|
|
|
|
|
by dissident_coder
908 days ago
|
|
First, MySQL is the "devil you know". If you've spent a decade working exclusively with MySQL quirks, you're just gonna be more comfortable with it regardless of quality. MySQL also tends to be faster for read-heavy workloads and simple queries. Also replication is easier to setup with MySQL in my (outdated) experience, even though it's gotten better with Postgres recently and I haven't really been able to compare them myself since I'm just using Amazon RDS Postgres these days and haven't had the need to setup master-master replication (which is the pain point in postgres, and was pretty straightfoward with mysql the last time I worked with it). Setting up read-replicas with postgres is still ezpz. Postgres specific features tend to be much better than MySQL ones, Postgresql JSON(b) support blows MySQL out of the water.
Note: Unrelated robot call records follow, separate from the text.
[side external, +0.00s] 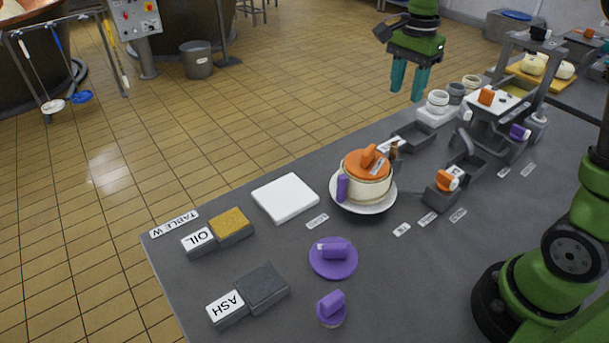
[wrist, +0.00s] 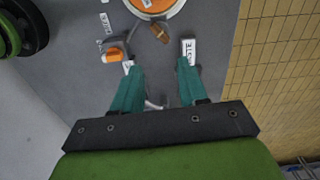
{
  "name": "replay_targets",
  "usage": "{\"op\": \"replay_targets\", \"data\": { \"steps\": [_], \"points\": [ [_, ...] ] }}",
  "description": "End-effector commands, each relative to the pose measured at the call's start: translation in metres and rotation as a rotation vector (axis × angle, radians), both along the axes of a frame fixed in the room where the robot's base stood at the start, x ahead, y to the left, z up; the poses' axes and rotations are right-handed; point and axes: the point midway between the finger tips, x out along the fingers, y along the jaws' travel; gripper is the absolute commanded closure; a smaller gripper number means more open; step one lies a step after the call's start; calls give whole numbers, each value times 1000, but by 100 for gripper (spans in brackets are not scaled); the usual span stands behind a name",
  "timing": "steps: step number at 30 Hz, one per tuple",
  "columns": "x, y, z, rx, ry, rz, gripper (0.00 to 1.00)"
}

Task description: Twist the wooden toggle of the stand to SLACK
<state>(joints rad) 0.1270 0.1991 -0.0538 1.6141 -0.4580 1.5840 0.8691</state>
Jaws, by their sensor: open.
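My gripper (side external: 407,84) is open and empty, high above the far edge of the table in the side external view. Its two teal fingers (wrist: 158,68) point up the picture in the wrist view, with a gap between them. A small brown wooden piece (side external: 394,150), which looks like the toggle, stands just behind the white pot. In the wrist view the wooden piece (wrist: 159,33) lies beyond the fingertips, slanted, beside the round orange-topped pot (wrist: 150,5). My gripper is well apart from it. The stand under it is mostly hidden, and I cannot read a SLACK mark.
The pot (side external: 367,184) with an orange lid sits on a white dish. An orange knob on a grey block (side external: 439,193), grey trays (side external: 413,136) and a grey frame (side external: 515,75) crowd the right. A white slab (side external: 285,198) and purple pieces (side external: 333,258) lie nearer.

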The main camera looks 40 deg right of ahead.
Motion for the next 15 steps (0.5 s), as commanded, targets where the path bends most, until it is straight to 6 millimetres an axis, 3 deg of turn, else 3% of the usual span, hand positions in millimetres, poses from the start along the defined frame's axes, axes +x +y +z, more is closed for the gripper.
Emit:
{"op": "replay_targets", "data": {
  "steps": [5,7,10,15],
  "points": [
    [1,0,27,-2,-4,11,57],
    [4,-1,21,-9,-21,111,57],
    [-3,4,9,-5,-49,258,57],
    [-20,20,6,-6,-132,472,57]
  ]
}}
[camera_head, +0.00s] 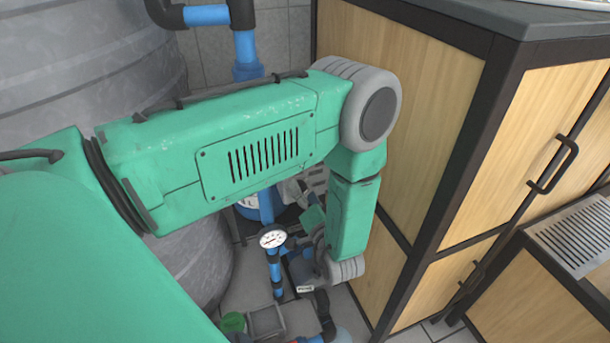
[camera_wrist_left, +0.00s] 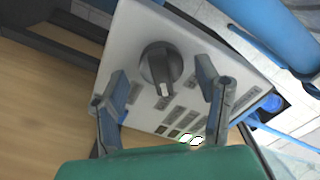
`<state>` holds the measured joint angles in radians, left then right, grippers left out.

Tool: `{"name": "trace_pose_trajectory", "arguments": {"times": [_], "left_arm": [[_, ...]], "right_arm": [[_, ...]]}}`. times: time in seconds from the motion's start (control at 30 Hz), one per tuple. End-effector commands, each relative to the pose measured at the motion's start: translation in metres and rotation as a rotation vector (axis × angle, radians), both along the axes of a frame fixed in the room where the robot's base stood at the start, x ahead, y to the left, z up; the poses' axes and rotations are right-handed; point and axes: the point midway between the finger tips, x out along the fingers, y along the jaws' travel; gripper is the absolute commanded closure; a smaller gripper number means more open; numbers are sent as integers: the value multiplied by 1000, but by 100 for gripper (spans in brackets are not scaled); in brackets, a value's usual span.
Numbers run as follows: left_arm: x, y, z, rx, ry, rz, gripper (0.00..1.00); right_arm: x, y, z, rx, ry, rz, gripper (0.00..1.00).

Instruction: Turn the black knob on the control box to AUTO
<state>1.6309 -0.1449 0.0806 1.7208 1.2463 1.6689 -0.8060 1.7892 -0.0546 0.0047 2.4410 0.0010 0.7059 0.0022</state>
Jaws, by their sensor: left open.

And as far as I can remember MySQL still doesn't support partial/expression indexes, which is a deal breaker for me. Especially in my json heavy workloads where being able to index specific json paths is critical for performance. If you don't need that kind of stuff, you might be fine - but I would hate to hit a wall in my application where I want to reach for it and it's not there. MySQL used to be the only game in town, so it was the "default" choice - but IMO postgres has surpassed it. |
|
Do generated column indexes meet this need?